Copy the listing verbatim, excluding any images found in it.

▶ _Dataset excerpt_
##########
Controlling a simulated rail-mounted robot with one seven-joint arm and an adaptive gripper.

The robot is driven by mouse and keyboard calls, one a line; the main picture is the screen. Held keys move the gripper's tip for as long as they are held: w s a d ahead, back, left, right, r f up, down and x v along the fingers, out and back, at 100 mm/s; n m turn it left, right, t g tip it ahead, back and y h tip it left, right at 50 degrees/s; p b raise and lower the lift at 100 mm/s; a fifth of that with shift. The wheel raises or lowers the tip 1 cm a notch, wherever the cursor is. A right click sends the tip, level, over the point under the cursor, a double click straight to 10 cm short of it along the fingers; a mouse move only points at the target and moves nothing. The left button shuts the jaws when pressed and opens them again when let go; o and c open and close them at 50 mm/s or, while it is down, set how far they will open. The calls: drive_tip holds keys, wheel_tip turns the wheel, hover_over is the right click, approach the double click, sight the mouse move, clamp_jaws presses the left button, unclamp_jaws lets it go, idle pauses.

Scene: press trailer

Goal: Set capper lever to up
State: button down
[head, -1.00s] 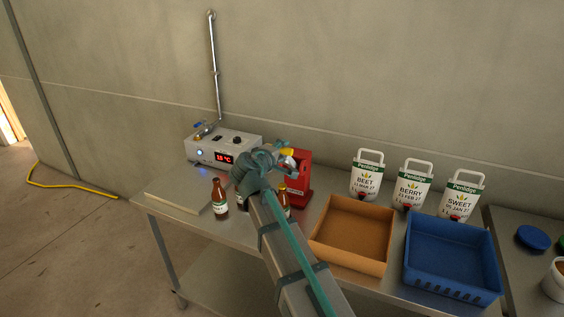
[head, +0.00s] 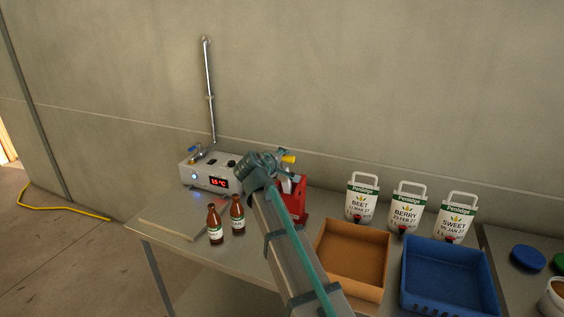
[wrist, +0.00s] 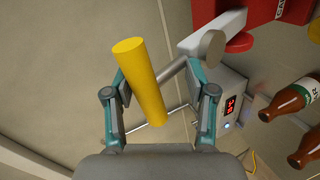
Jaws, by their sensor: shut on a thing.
##########
▶ _Output of the exercise_
Controlling a simulated rail-mounted robot with one seven-joint arm and an adaptive gripper.

The robot is driven by mouse and keyboard calls, one a line; the main picture is the screen. Held keys move the gripper's tip for as long as they are held: w s a d ahead, back, left, right, r f up, down and x v along the fingers, out and back, at 100 mm/s; n m turn it left, right, t g tip it ahead, back and y h tip it left, right at 50 degrees/s; p b raise and lower the lift at 100 mm/s; a fifth of that with shift. The wheel raises or lowers the tip 1 cm a notch, wherever the cursor is. A right click sends the tip, level, over the point under the cursor, a double click straight to 10 cm short of it along the fingers; a mouse move only points at the target and moves nothing. The left button shuts the jaws when pressed and opens them again when let go; o and c open and close them at 50 mm/s or, while it is down, set how far they will open. The calls: drive_tip holds keys, wheel_tip turns the wheel, hover_over is the right click, approach the double click, sight the mouse move, clamp_jaws presses the left button, unclamp_jaws lets it go, idle pauses.

Scene: press trailer

Goal: Set capper lever to up
State: button down
[head, -1.00s] 
[head, +0.00s] 
[wrist, +0.00s] 
Jaws, by their sensor: shut on a thing.

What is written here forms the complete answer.